Department of Physics and Astronomy



Nuclear and Particle Physics Seminar


Monday, September 20

12:30pm-1:30pm

Stevenson Center, Room 6333


Julia Velkovska

Vanderbilt University


The Baryon Anomaly at RHIC


At the Relativisic Heavy Ion Collisder (RHIC), Au-Au collisions at sqrt(s) = 200 GeV produced nuclear matter at the highest temperatures and energy densities yet achieved in laboratory conditions. The goal is to search for signatures of deconfinement and chiral symmetry restoration and to study the transition from normal to deconfined nuclear matter by utilizing a wide variety of probes.

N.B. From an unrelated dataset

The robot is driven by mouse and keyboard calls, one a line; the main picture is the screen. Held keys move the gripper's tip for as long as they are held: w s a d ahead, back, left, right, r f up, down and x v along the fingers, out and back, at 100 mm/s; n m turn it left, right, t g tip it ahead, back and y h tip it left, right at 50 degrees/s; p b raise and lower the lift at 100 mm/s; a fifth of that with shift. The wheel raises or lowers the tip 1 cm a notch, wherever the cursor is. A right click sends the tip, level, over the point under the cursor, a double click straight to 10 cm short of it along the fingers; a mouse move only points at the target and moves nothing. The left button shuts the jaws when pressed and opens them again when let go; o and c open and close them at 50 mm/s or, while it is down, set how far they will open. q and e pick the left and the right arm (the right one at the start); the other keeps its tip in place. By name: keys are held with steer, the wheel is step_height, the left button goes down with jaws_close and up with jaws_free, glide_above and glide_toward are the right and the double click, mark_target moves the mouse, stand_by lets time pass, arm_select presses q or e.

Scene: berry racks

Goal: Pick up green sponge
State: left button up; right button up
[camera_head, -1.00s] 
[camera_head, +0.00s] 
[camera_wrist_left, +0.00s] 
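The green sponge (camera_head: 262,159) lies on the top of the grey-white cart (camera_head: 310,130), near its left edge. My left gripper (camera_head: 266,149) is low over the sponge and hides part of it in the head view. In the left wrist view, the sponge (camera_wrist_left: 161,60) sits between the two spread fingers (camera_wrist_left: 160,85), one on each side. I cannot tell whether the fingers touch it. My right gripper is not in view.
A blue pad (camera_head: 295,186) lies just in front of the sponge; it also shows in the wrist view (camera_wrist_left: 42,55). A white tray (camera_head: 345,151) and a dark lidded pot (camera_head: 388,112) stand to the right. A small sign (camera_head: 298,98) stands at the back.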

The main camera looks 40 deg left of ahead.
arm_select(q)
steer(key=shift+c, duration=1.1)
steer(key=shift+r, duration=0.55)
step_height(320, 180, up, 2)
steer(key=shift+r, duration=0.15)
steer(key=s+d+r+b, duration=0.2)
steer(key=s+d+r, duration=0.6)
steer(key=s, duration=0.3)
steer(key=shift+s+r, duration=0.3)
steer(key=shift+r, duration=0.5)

One of the most convincing pieces of evidence for Quark Gluon Plasma comes form hard scattering processes which probe the earliest stages of the collisions. The PHENIX experiment has discovered supression of high-pT pion production which is consistent with jet-queching form the dense plasma, as predicted by theory. Surprisingly, the production of baryons appears unsupressed in the measured range. Recent theoretical development explains the baryon/meson behavior by invoking quark-recombination from the deconfined phase making this feature a direct signature for partonic degrees of freedom. There are, however, experimental results that pose problems to this theory. As of today, the large (anti)baryon to pion excess relative to expectations from parton fragmentation functions remains the most striking unpredicted experimental observation at RHIC.